No sé si les pasa a ustedes, pero uno tiende a ponerse nostálgico cuando concluye una etapa de su vida. Cuando empecé la universidad echaba de menos el colegio, cuando empecé a trabajar añoraba la vida universitaria... y así. Con los lugares donde he vivido me pasa algo parecido, y ahora que llevo un par de días fuera del que ha sido mi hogar durante los últimos dos años, la sensación es idéntica a cuando dejé Cádiz, Sevilla, Granada o, ya más cerquita, la Alameda de Capuchinos para arrimarme más al corazón de Málaga. Me trasladé a La Goleta. No es desde luego un barrio turístico, aunque siempre hay alguna que otra pareja de guiris despistados con el mapa en una mano y la otra en la cartera. Tampoco es lugar de paso obligado si se mueve uno por el centro de la ciudad, aunque es el recurso de quienes quieren aparcar para andar lo menos posible hasta su punto de encuentro en la plaza Uncibay o en la calle Álamos. Desde hace casi un año vive sumido en unas interminables obras de mejora de sus calles que, sin embargo, sólo le maquillan la cara a estas pocas y humildes manzanas encajonadas entre la avenida de La Rosaleda y las calles Carretería y Ollerías, a la espalda de un centro de Málaga que se vende y se transmite como icono del cosmopolitismo de la Costa del Sol.

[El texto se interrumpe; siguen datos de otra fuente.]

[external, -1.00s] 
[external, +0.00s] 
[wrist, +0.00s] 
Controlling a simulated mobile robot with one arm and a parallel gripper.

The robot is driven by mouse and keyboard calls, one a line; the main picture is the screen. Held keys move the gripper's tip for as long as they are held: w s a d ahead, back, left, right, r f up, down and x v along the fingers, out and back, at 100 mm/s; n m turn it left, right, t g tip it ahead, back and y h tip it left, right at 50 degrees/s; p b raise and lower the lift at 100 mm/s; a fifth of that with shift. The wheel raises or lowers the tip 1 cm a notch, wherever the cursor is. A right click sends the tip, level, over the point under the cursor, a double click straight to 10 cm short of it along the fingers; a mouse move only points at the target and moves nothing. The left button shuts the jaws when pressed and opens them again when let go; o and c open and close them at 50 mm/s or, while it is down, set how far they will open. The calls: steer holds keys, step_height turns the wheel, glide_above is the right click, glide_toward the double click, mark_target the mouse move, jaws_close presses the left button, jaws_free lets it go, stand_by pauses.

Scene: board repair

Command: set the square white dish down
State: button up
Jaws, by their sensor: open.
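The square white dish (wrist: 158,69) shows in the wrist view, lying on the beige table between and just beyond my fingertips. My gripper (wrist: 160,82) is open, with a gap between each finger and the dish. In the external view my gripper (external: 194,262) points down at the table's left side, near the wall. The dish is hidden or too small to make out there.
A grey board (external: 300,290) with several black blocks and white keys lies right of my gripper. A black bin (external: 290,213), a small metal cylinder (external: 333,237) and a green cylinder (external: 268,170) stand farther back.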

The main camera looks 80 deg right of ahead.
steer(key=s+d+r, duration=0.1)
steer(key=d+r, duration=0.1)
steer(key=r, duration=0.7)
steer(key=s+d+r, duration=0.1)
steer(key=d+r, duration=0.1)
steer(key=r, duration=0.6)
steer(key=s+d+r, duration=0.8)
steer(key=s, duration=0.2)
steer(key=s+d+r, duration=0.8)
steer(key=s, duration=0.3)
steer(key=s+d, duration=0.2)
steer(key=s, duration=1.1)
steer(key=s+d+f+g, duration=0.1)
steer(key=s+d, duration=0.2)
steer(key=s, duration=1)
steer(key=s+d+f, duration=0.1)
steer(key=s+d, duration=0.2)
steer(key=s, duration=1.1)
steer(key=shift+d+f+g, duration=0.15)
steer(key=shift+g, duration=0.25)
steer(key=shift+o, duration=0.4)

Y en ese barrio, una plaza. Por donde no pasa ni Cristo, pero en la que siempre pasan cosas. Pasan coches, que salen del cercano parking de la calle Don Rodrigo. Pasan, ya les digo, algunos turistas, y pasan y se quedan en ella, en sus bancos, gente que pasa de todo. «Comemierda» es lo más ligero que se estila en sus tertulias. Y a la que le pasa de todo. Desde casos de violencia de género en plena calle a reyertas a palos y piedras con vecinos foráneos de más allá de Martiricos. El centro les da la espalda y los vecinos hacen lo propio, y no quieren saber nada de quien no navega con el mismo viento que empuja a La Goleta. Ese viento -quién sabe si será el mismo- me empuja este mes de julio, lejos de las traviesas y el velamen sobre los que me he movido los últimos 24 meses. Me voy al otro lado del río, a una zona bien, en la que no temeré si mi coche estará entero al día siguiente. Donde los únicos gritos desgañitados que se escucharán, y se escuchan, son los de la chavalería en la piscina. Y en un nuevo hogar en los que los únicos desvelos de madrugada que sufriré serán autoimpuestos, y no porque más allá de las ventanas brillen intermitentes luces azules o alguien amenace con abrirle la cabeza a otro bien alto, como marcando el territorio de forma sonora. Y tan lejos que estaré ahora de esas cuatro esquinas, las echaré de menos. Echaré de menos sus tranquilos sábados por la mañana. Su cartel de prohibido jugar a la pelota al que nadie hacía caso. Y sus noches lluviosas en las que sólo el agua conseguía marcar una tregua en la especie de batalla contra el mundo que mi vecindario parecía estar librando. Y la echaré de menos porque, con todo eso y con lo que aún -estoy seguro- está por pasar allí. Esa plaza era mi plaza.